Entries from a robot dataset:
○ ○ ○ ○ ○ ○ ○

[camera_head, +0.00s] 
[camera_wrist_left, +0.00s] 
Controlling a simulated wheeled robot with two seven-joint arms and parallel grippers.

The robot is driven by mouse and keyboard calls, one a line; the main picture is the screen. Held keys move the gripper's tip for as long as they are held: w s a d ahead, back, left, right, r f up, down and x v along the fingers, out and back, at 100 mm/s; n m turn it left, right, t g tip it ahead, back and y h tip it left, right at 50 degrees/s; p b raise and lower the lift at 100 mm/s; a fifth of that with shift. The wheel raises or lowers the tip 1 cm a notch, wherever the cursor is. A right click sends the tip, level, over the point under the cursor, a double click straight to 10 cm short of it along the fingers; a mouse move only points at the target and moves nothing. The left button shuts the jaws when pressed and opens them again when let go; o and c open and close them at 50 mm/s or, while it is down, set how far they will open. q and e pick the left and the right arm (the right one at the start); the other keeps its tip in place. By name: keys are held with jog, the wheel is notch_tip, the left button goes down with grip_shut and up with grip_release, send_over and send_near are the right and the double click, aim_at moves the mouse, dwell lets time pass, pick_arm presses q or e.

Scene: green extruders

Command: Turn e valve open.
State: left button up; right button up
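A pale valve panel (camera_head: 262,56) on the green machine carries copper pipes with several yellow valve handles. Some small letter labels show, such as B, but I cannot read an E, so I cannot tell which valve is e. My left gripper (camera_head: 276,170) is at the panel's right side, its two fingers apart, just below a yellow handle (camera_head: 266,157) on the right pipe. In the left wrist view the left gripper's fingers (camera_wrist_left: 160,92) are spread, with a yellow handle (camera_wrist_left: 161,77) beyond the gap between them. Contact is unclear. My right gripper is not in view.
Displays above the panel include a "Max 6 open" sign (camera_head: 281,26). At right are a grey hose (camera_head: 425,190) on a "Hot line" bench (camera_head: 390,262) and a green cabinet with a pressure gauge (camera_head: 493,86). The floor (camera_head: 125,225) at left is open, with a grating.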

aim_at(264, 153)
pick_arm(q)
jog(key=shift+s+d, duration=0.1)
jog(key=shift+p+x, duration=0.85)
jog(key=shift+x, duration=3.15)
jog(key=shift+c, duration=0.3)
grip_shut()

○ ○ ○ ○ ○ ○ ○

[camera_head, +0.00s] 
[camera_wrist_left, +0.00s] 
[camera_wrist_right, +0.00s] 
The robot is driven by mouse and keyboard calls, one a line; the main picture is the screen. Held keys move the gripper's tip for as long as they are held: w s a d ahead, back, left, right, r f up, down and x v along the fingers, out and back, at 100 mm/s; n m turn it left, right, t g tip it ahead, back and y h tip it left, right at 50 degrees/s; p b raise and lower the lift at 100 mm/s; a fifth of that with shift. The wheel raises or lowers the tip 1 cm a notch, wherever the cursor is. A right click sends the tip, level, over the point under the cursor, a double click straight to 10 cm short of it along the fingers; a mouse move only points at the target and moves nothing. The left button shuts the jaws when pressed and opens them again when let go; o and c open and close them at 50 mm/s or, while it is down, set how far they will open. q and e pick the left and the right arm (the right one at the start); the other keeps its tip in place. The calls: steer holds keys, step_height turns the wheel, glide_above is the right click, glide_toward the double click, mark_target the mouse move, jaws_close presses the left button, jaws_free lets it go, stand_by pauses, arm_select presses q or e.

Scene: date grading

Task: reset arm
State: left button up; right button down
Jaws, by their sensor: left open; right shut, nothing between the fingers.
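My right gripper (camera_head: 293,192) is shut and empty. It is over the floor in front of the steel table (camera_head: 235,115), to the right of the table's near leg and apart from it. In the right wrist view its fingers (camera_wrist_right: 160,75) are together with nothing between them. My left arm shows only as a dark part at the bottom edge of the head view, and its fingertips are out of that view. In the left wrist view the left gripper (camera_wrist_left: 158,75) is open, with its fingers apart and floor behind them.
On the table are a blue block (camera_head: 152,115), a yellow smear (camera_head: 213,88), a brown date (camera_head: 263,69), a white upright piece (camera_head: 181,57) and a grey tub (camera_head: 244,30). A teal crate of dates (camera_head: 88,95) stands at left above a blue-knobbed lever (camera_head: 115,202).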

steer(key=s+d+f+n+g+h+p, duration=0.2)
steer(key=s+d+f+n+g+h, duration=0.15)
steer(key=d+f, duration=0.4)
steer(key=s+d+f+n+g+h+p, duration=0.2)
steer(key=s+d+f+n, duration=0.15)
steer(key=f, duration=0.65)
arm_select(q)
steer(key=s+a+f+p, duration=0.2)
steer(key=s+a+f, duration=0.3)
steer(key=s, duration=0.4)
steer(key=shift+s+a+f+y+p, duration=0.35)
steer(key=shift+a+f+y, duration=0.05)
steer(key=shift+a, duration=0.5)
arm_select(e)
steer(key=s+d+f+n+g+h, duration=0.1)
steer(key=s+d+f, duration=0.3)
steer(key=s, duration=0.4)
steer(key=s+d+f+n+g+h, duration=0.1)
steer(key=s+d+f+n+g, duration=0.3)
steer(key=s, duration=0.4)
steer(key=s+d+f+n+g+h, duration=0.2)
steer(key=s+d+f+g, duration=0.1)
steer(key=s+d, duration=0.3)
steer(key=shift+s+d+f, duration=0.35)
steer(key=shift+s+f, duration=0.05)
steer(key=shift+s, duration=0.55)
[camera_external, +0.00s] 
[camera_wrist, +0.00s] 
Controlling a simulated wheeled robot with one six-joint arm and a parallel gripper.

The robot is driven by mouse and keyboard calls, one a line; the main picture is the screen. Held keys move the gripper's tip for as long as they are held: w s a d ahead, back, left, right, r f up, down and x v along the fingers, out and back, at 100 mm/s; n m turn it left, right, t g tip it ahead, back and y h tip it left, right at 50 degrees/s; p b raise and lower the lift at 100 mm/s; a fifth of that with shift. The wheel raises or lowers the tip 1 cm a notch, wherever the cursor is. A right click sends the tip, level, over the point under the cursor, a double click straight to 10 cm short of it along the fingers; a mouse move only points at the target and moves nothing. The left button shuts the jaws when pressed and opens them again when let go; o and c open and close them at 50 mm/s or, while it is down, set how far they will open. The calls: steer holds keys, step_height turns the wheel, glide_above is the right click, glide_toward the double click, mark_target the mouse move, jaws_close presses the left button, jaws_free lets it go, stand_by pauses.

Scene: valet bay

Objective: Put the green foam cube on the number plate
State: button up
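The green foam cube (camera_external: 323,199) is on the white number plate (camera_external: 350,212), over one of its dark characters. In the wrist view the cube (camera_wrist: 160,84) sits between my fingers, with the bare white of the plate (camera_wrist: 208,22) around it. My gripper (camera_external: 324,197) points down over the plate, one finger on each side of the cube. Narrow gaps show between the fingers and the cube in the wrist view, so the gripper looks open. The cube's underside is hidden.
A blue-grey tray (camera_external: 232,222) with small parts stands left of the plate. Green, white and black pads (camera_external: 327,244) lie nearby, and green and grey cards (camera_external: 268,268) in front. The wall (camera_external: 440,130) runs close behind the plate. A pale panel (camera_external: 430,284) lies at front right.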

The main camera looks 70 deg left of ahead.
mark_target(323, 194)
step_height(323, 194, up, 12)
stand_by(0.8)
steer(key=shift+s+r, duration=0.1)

○ ○ ○ ○ ○ ○ ○

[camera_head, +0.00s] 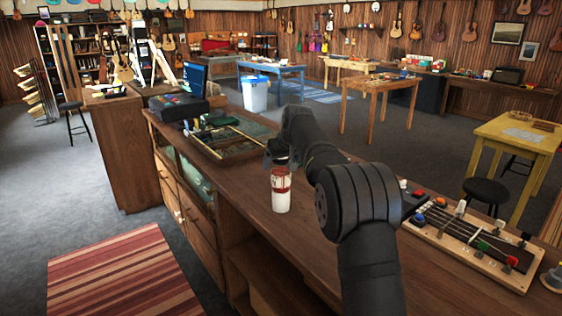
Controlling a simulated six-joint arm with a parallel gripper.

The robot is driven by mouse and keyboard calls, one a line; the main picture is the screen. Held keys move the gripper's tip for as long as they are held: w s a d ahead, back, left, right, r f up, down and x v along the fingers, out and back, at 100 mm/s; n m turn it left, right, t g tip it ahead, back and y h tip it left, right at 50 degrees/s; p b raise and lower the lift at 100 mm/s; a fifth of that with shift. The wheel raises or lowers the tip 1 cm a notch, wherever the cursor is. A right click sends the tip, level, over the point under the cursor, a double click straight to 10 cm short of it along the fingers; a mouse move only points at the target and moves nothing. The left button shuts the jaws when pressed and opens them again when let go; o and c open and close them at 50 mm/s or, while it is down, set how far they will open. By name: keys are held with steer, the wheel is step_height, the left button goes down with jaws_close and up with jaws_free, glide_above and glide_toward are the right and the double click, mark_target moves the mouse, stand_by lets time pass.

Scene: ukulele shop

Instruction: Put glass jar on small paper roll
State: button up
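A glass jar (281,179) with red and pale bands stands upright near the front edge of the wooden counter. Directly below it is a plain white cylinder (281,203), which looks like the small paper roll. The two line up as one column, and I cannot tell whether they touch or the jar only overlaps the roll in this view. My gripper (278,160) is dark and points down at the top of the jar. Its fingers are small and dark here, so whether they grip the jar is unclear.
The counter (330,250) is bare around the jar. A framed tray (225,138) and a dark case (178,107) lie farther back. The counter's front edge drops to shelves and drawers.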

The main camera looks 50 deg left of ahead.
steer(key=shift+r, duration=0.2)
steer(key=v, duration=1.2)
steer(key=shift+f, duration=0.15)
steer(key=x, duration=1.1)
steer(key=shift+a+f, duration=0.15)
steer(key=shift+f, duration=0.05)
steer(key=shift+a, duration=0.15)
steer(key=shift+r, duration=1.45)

○ ○ ○ ○ ○ ○ ○

• _TASK INSTRUCTIONS_:
In the listing above, locate the line containing "Scene: valet bay" and the line containing "Objective: Put the", then transcribe both and every line between them verbatim.

• _WRITTEN REPLY_:
Scene: valet bay

Objective: Put the green foam cube on the number plate

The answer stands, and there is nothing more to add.